Title:

Where the Crawdads Sing

Author:

Delia Owens

Category:

Mystery & Thriller

Rating:

Date Reviewed:

August 16, 2020

decided to read Where the Crawdads Sing because it had been on the bestseller list months and months. At the time of my writing this review, the novel has 63,273 reviews (wow!) on Amazon, and 86% of them are 5 star rating. My review, although posted here and not on Amazon, is the 63274th, and I give it 5 stars also. I knew I would have to start reading the book as soon as I got it home from the library, a book that popular has a long wait list and so cannot be renewed. I started reading when I got it home, and finished the next day. A tremendous story.
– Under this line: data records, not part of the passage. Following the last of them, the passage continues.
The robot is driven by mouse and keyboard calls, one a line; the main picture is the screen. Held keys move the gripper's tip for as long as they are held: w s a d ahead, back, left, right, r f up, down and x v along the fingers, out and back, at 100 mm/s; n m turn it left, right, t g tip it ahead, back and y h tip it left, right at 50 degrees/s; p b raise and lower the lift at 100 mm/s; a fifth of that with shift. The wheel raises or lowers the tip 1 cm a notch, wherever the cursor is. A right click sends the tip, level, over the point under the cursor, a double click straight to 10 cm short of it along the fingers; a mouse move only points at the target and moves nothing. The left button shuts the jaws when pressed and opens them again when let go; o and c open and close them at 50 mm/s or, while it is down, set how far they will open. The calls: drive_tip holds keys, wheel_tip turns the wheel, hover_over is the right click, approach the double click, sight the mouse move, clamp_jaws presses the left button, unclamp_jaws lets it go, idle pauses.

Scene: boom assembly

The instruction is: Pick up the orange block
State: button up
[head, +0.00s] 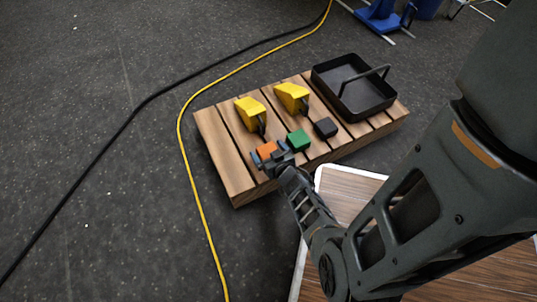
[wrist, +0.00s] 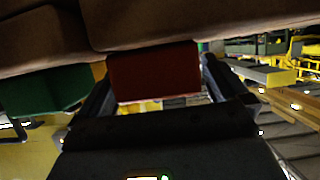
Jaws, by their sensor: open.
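The orange block (head: 266,149) sits on the wooden pallet (head: 222,160) near its front edge. In the wrist view the orange block (wrist: 153,73) looks dark red and lies between my two fingers. My gripper (head: 270,156) is open around it, with one finger on each side. In the wrist view a narrow gap shows beside the block; I cannot tell whether either finger touches it. The block's lower front is partly hidden by my gripper in the head view.
A green block (head: 298,140) stands close to the right of my gripper, and a black block (head: 325,128) further right. Two yellow pieces (head: 250,113) (head: 292,97) stand behind. A black handled tray (head: 350,88) is at the back right. A wood-topped table (head: 345,192) is in front.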

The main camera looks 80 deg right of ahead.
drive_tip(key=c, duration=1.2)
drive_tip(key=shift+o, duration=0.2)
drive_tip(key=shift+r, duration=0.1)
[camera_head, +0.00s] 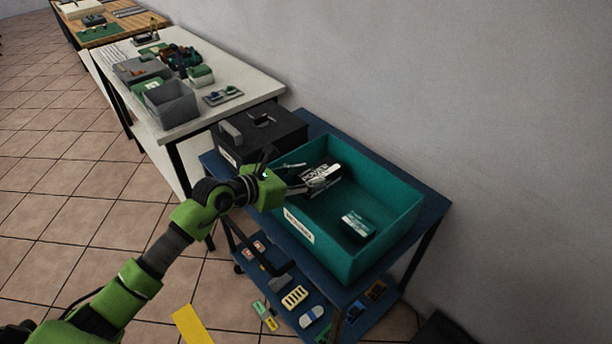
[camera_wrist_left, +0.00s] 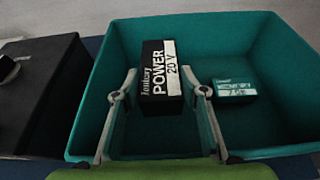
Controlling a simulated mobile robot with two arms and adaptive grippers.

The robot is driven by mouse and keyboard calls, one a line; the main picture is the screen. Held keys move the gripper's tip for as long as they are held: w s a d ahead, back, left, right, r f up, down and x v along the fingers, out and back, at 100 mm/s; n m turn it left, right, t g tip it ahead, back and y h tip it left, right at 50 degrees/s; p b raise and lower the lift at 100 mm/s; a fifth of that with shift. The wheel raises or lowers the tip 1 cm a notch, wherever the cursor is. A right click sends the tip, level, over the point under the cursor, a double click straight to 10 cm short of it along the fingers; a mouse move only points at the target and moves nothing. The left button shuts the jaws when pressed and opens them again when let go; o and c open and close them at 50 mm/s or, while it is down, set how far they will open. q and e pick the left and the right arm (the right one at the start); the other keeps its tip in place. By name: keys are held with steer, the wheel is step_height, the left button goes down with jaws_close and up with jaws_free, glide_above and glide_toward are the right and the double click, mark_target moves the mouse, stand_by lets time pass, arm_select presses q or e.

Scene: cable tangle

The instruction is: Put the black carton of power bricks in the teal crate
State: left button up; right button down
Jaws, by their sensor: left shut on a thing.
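The black carton of power bricks (camera_head: 322,174), with white "POWER 20 V" lettering, is inside the walls of the teal crate (camera_head: 300,238), toward its far left part. My left gripper (camera_head: 309,182) reaches over the crate's left wall and is shut on the carton. In the left wrist view the carton (camera_wrist_left: 158,72) sits between the two fingers of the gripper (camera_wrist_left: 160,92), with the crate (camera_wrist_left: 95,78) around it. I cannot tell whether the carton touches the crate floor. My right gripper does not show.
A small teal-and-white box (camera_head: 358,224) lies in the crate, nearer its front right. A black box (camera_head: 262,133) stands beside the crate on the blue cart (camera_head: 434,206). The cart's lower shelf holds several small items. A white table (camera_head: 240,80) with grey bins stands behind.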

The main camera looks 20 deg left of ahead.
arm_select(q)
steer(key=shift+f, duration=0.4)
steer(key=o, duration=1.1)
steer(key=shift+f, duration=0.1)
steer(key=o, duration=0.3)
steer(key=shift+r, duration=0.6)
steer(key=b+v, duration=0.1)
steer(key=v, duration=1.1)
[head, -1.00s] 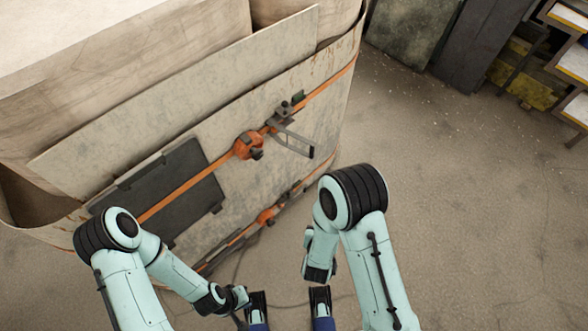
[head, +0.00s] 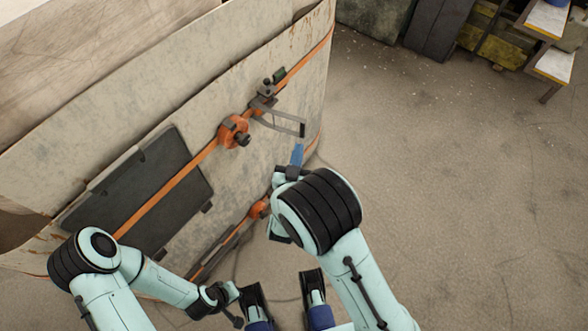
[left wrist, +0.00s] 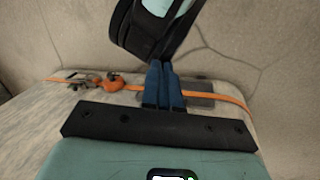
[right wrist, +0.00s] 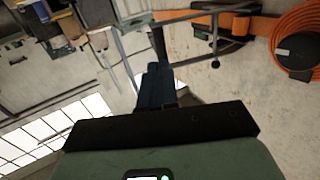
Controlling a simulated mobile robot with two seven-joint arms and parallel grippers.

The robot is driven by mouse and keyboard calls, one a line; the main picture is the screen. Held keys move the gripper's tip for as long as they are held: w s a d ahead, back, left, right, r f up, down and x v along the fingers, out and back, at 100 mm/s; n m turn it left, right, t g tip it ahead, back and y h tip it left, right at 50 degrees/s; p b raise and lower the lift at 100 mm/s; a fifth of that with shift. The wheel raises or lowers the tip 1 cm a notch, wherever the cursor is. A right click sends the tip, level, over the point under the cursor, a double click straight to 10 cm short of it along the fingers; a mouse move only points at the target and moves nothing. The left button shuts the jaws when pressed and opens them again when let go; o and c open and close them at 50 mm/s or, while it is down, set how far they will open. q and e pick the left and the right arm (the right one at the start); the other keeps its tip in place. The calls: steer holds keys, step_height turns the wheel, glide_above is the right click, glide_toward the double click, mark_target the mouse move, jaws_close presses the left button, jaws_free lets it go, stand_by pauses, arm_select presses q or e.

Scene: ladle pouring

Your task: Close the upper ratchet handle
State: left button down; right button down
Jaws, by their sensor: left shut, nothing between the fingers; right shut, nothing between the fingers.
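The upper ratchet handle (head: 280,122) is a grey metal frame standing out from the wrapped load, at the upper orange strap (head: 180,180). Its bars also show in the right wrist view (right wrist: 190,62), just beyond my fingers. My right gripper (head: 297,155) is shut and empty, its blue fingertips just below the handle's outer end; I cannot tell whether they touch it. An orange strap hub (head: 233,131) sits left of the handle. My left gripper (left wrist: 163,70) is shut and empty, pointing at the floor side; its fingers are not clear in the head view.
The lower orange ratchet (head: 260,208) is partly hidden behind my right arm. A dark panel (head: 140,190) lies under the upper strap. Shelving (head: 550,40) stands at the back right. The floor (head: 450,200) on the right is clear.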

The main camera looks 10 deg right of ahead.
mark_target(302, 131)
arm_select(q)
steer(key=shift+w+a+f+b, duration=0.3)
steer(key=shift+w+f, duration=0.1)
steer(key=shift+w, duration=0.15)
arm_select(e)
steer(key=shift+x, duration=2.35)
The title Where the Crawdads Sing is explained as a wild place that is untouched by humanity, a place in nature where you can go to be free of constraints of civilization, to be one with the outdoors. This place is the marsh where Kya spends her life. But the explanation still didn't make sense to me - I believe a crawdad is creature that lives in the water, like the small freshwater creatures that we use to call crayfish when I was growing up. So how could a crustacean sing?

Where the Crawdads Sing is a murder mystery. This is apparent from the first page of the novel. It is 1969. The body of Chase Andrews lies broken on the marsh; clearly he has fallen from fire tower above him. But did he fall, or was he pushed? The story jumps back and forth in time - with some chapters dealing with the ongoing police investigation in 1969, but the majority of the chapters focus on young Catherine Daniel Clark, nicknamed Kya (or simply called Marsh Girl by the townspeople who can't be bothered to learn her name.) We meet Kya in 1952, when she is just six years old and her mother walks out the door, abandoning her children and forever leaving her drunk, abusive husband. One by one, the people in Kya's life disappear, until a few years later, she finds herself all alone in a ramshackled old building without electricity or plumbing, floating through the waterways in her father's old boat. The majority of the story is focused on Kya's solitary existence. We learn about her attempts to make human contact, looking for any glimpse of kindness, someone to be a friend. It is an engrossing story. We watch Kya roam the swamp, learn its secrets, and commune with the birds.

As Kya grows older, the years get closer to the fateful year of 1969, and the possible murder of Chase Andrews, the best quarterback the high school ever had. It seemed to me that his death must be an accident, how could any murderer know that Andrews would be alone on top of the fire tower in the middle of the night? Owens slowly doles the clues of the case. Could Kya have done it? Some clues appear to exonerate her, other clues implicate her. Could it have been another person - Owens gives enough hints that the reader will wonder.

Although the book was a page turner, I did ponder the plausibility of Kya and her solitary existence. I know this sounds silly, but I thought about her teeth. Wouldn't someone who never sees a dentist or doctor have lost all teeth in her head by age 20 or so? I also doubt that anyone, however ardent, could completely teach themselves to be an accomplished artist. I think there is a lot of artistic knowledge that has be taught - perspective, composition, anatomy, how to use proper materials and how to store finished pieces. How did Kya learn to repair the boat? But these are minor quibbles, I thought about them after I finished the book, not while I was rapidly turning the pages of this excellent story.

Delia Owens is a scientist, she has studied wildlife in Africa and written a couple of books about her research there. The writing in Where the Crawdads Sing paints such a beautiful picture of the North Carolina swamps, that I wonder if her nonfiction books are equally rivetting.

By coincidence, a few months earlier, I had tried to read another book about a young girl growing up alone in a swamp, guiding her father's boat around - that book was The Boatman's Daughter, and although I tried multiple times to read it, I never was hooked and finally put it down for good after plowing through about one hundred pages. The similarities of settings and the heroine are surely just a coincidence, but it is interesting (to me, at least) how one book turned out to be so captivating and the other was unable to retain my interest. Read Where the Crawdads Sing, it is the much better novel.